* Exercise requirements *
Pictures in the data below are not part of the copy; transcribe everything else exactly.

* Data section *
========================

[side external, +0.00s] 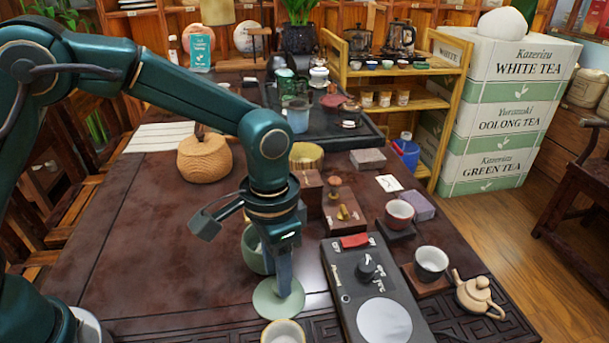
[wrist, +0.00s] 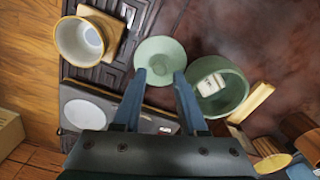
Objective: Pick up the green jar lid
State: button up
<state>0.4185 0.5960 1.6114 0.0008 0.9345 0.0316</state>
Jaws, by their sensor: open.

========================

* Solution to the problem *
[side external, +0.00s] 
[wrist, +0.00s] 
Objective: Pick up the green jar lid
State: button up
<state>0.4185 0.5960 1.6114 0.0008 0.9345 0.0316</state>
Jaws, by their sensor: open.

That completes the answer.